Nov. 08, 2011, 12:08 p.m. (ET)

HANOVER, N.H. — When Sarah Groff was young, she wanted to be an ornithologist, not an Olympian. Then she flew into seventh place at the World Championship Series (WCS) triathlon in London — an Olympic qualifier in early August — and earned the right to add “Olympian” to her resume.

The 29-year-old triathlete finished the 2011 season ranked third overall in the WCS — the best finish by an American in the series’ three-year history — then came home to Hanover, New Hampshire, to recharge.

At downtown Hanover’s Dirt Cowboy Café in early November, Groff, dressed in a flannel shirt and black quilted jacket, resembled the Dartmouth College students ordering cups of Sumatra Mandheling and Guatemalan fair trade coffee. Except she already has a college degree — from Dartmouth rival Middlebury College (class of 2004).

Her triathlon breakthrough was a long time coming, yet she isn’t fluffing her feathers. She is probably more comfortable discussing the global change of ecosystems than talking about her triathlon career.

But it’s worth noting, especially since 10 months ago, she could hardly walk, let alone run.

And next August in the Olympic triathlon, Groff will “not be one of the athletes that just relies on being ‘lucky’ for the race to turn out a certain way,” says her coach Darren Smith. She will have “a good outcome, there is no doubt.”


Sarah Groff was born in Hanover, the youngest of three. The family soon moved to Cooperstown, New York, a quiet hamlet on Otsego Lake in the Catskill Mountain foothills.

Like her dad, a rheumatologist, Groff loves the outdoors, and she became fascinated by birds at a young age.

“I was a bit different as a kid,” she confessed. “When I was 8, my goal was to be the Jane Goodall of parrots.”
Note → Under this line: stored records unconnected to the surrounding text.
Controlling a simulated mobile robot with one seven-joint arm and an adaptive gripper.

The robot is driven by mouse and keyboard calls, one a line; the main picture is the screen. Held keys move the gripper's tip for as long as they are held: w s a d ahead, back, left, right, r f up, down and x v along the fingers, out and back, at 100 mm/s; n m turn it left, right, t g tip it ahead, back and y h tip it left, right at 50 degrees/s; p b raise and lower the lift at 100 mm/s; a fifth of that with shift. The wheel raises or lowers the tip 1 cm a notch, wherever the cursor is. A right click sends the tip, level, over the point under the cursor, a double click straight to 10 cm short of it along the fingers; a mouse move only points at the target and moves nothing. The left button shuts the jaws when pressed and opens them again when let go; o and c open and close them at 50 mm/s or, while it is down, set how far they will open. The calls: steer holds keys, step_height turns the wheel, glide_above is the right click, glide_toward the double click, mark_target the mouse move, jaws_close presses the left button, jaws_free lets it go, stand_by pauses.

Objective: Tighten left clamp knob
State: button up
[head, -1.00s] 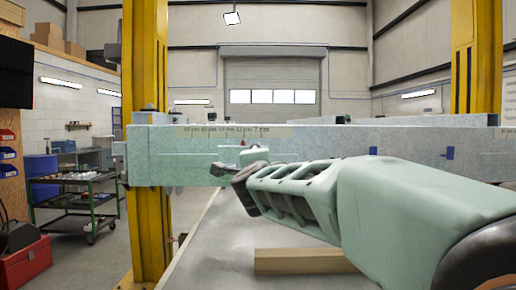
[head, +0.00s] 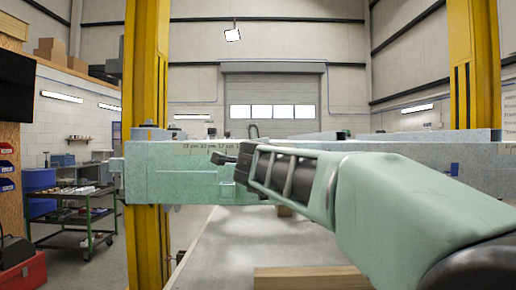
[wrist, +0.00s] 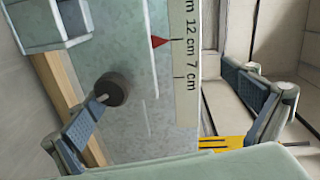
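A dark round knob (wrist: 112,89) shows in the wrist view against the pale green beam face, close to the tip of the left finger. I cannot tell whether they touch. My gripper (wrist: 162,82) is open, its two fingers wide apart, with nothing held between them. The right finger lies beyond the beam's edge. In the head view my gripper (head: 230,158) is in front of the beam (head: 155,185), near its upper edge, and hides part of it. The knob cannot be made out in the head view.
A printed scale (wrist: 187,60) runs along the beam beside a red pointer (wrist: 160,42). A pale green block (wrist: 40,28) is at the wrist view's upper left. Yellow posts (head: 146,70) stand left and right. A wooden bar (head: 310,279) lies below my arm; a cart (head: 75,215) stands left.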

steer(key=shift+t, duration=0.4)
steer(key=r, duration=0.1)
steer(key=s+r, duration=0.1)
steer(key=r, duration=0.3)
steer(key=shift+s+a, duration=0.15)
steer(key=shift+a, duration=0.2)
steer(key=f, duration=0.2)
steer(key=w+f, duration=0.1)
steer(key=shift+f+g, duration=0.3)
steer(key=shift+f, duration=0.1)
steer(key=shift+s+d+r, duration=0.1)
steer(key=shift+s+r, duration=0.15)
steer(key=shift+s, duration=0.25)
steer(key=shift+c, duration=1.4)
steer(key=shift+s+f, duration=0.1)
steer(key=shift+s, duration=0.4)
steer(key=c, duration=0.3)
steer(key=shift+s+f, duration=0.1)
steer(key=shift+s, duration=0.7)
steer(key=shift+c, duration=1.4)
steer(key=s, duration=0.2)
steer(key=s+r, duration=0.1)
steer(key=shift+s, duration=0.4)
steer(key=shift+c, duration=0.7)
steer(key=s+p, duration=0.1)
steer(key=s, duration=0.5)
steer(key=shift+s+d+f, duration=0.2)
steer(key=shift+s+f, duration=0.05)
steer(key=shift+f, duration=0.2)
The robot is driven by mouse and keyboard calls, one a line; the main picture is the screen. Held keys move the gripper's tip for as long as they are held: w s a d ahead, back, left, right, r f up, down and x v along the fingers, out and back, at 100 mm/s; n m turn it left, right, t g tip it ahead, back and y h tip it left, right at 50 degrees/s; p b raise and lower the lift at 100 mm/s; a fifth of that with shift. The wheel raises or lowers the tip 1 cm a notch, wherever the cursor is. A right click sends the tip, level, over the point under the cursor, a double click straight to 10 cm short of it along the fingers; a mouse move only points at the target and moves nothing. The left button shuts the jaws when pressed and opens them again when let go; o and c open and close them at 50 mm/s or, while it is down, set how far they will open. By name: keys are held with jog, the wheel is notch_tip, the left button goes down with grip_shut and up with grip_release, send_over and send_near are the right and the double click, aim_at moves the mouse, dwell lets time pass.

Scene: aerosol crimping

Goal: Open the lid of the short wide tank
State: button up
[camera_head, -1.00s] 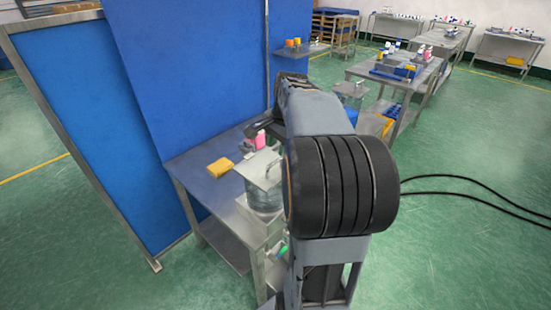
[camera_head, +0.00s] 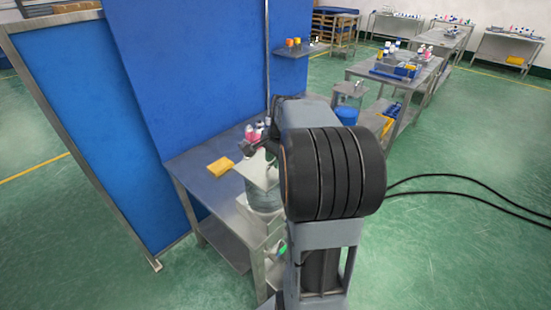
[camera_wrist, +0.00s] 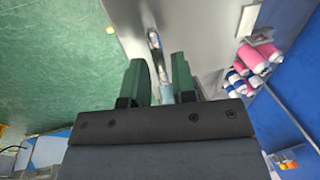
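Pink and white bottles (camera_wrist: 249,66) stand close beside the lid in the wrist view. A yellow item (camera_head: 220,167) lies on the table (camera_head: 195,155). Blue partitions (camera_head: 185,70) stand behind and left. A small shelf (camera_head: 295,50) holds bottles. Green floor (camera_head: 450,220) is open to the right.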

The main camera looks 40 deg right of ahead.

“She was almost a savant with birds,” recalled her sister Lauren, by email. “She knew them by genus and species and birdcall from an insanely young age.”

Sibling rivalry also played a part in Groff’s early life. She wanted to do everything her big sister did. But when Lauren (three years older) started swimming, she insisted that her pesky younger sister wait a year. When she finally did start swimming, young Sarah couldn’t keep up with Lauren.
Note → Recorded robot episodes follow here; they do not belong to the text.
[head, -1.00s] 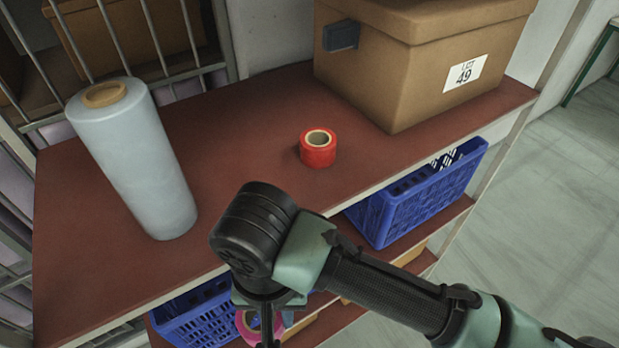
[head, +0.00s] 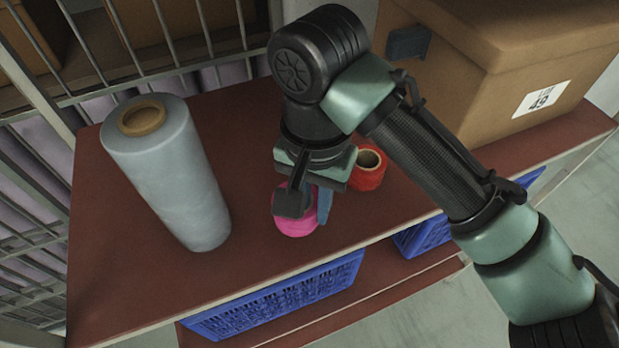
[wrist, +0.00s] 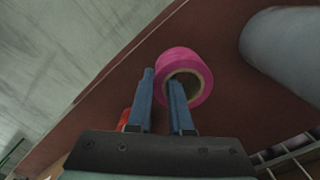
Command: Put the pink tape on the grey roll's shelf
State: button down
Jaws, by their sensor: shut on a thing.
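The pink tape (head: 297,223) is held in my gripper (head: 306,208) over the top reddish-brown shelf (head: 115,265). The grey roll (head: 175,185) stands upright on that shelf, left of the tape. In the wrist view the pink tape (wrist: 187,57) shows its open core. One blue finger of my gripper (wrist: 162,77) reaches into the core and the other is outside, shut on the tape's wall. The grey roll (wrist: 285,50) is apart from it at the right. I cannot tell whether the tape touches the shelf.
A red tape roll (head: 367,174) stands on the same shelf just behind my gripper, partly hidden. A cardboard box (head: 480,95) is at the back right. A metal grille (head: 190,45) lies behind. Blue crates (head: 280,298) sit below. The shelf's front left is clear.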

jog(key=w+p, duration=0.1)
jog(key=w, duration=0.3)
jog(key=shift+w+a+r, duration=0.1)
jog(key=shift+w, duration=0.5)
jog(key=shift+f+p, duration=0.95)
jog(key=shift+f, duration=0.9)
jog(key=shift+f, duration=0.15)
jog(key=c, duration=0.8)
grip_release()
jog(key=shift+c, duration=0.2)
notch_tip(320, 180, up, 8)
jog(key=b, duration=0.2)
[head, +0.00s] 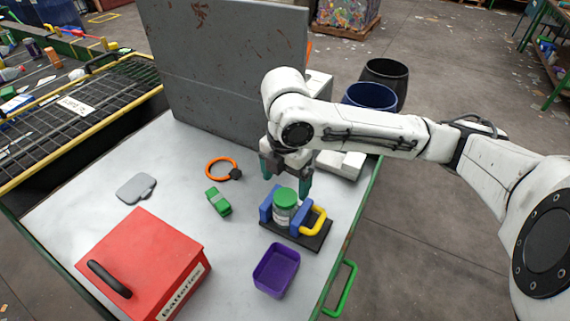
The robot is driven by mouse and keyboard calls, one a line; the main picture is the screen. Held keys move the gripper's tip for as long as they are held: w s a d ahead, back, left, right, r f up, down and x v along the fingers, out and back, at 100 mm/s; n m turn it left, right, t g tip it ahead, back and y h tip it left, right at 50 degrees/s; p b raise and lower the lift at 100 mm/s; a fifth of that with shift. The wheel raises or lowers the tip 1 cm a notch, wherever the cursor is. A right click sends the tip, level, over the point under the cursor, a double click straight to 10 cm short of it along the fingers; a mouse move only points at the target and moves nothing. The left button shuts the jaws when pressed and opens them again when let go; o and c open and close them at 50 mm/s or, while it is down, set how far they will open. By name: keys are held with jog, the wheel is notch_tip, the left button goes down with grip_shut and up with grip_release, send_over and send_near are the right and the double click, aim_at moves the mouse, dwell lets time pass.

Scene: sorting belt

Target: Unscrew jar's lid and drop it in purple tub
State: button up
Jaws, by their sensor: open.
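The jar (283,214) stands upright in a blue clamp holder on a black base (305,240), with a yellow handle (318,222) on its right. Its green lid (286,196) is on top of it. The purple tub (276,270) sits in front of the holder, near the table's front edge, and looks empty. My gripper (287,183) points down with teal fingertips on either side, above and just behind the lid. It is open with nothing between its fingers. Whether a finger touches the lid cannot be told from this view.
A red batteries box (150,262) stands at the front left. A green toy car (218,202), an orange ring (221,168) and a grey flat case (136,188) lie on the pale table. A tall grey panel (225,70) stands behind. Dark bins (385,82) stand beyond the table.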

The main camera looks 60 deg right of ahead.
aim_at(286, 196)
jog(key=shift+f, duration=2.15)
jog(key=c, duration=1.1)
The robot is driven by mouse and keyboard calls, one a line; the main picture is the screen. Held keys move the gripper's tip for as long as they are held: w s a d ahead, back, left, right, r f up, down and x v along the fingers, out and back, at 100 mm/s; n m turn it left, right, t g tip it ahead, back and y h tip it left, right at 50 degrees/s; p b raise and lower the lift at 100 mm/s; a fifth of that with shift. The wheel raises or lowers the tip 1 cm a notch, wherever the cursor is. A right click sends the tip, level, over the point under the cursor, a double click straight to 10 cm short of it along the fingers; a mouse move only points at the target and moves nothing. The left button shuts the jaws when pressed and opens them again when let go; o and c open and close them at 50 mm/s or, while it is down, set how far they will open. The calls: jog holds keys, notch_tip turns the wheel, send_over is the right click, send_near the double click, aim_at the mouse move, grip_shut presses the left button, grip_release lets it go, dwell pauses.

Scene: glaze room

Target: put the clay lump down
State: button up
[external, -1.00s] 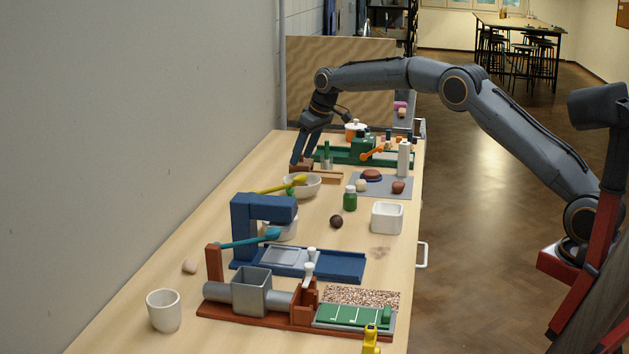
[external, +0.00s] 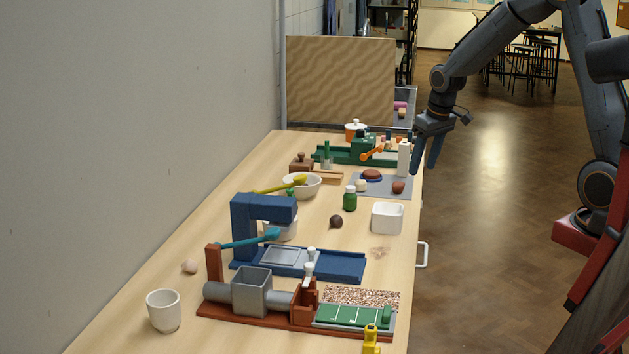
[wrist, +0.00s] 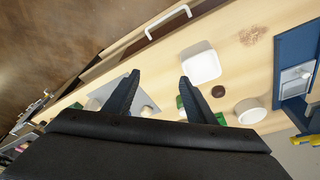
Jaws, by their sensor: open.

“It was always my goal to best her,” said Groff, who still thinks Lauren is the better athlete. “If it weren’t for my sister, I may not have been as competitive as I am.”

For her part, Lauren remembers competing with their older brother, Adam — “by far the smartest and savviest of all of us and both an M.D. from the University of Pennsylvania and an M.B.A. from Wharton.”

Lauren Groff is now a well-regarded novelist. Her critically acclaimed first book, The Monsters of Templeton, was released in 2008 and made the New York Times bestseller list. Arcadia will be released in 2012.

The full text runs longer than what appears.